**TASK TO CARRY OUT:** The listing below must be repeated word for word, with its images excluded.
»»
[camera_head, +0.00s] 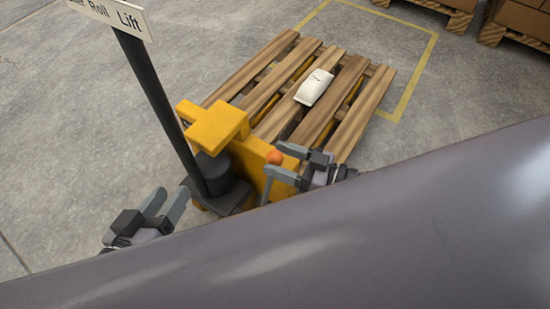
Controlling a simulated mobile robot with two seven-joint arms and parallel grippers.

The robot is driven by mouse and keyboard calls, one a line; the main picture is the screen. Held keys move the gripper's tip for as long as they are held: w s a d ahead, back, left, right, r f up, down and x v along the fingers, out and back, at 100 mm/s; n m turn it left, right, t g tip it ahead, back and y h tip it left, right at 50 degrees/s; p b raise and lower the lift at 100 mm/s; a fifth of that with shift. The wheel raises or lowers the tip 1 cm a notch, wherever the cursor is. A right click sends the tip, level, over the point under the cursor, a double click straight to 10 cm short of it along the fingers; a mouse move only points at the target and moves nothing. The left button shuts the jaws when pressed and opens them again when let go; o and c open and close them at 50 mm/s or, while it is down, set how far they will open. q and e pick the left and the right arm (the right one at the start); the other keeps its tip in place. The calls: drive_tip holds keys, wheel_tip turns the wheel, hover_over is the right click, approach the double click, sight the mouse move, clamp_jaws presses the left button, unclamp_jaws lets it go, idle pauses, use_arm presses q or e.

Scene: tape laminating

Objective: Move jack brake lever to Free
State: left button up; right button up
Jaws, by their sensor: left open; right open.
««
**OUTPUT:**
[camera_head, +0.00s] 
Controlling a simulated mobile robot with two seven-joint arms and parallel grippers.

The robot is driven by mouse and keyboard calls, one a line; the main picture is the screen. Held keys move the gripper's tip for as long as they are held: w s a d ahead, back, left, right, r f up, down and x v along the fingers, out and back, at 100 mm/s; n m turn it left, right, t g tip it ahead, back and y h tip it left, right at 50 degrees/s; p b raise and lower the lift at 100 mm/s; a fifth of that with shift. The wheel raises or lowers the tip 1 cm a notch, wherever the cursor is. A right click sends the tip, level, over the point under the cursor, a double click straight to 10 cm short of it along the fingers; a mouse move only points at the target and moves nothing. The left button shuts the jaws when pressed and opens them again when let go; o and c open and close them at 50 mm/s or, while it is down, set how far they will open. q and e pick the left and the right arm (the right one at the start); the other keeps its tip in place. The calls: drive_tip holds keys, wheel_tip turns the wheel, hover_over is the right click, approach the double click, sight the mouse move, clamp_jaws presses the left button, unclamp_jaws lets it go, idle pauses, use_arm presses q or e.

Scene: tape laminating

Objective: Move jack brake lever to Free
State: left button up; right button up
Jaws, by their sensor: left open; right open.

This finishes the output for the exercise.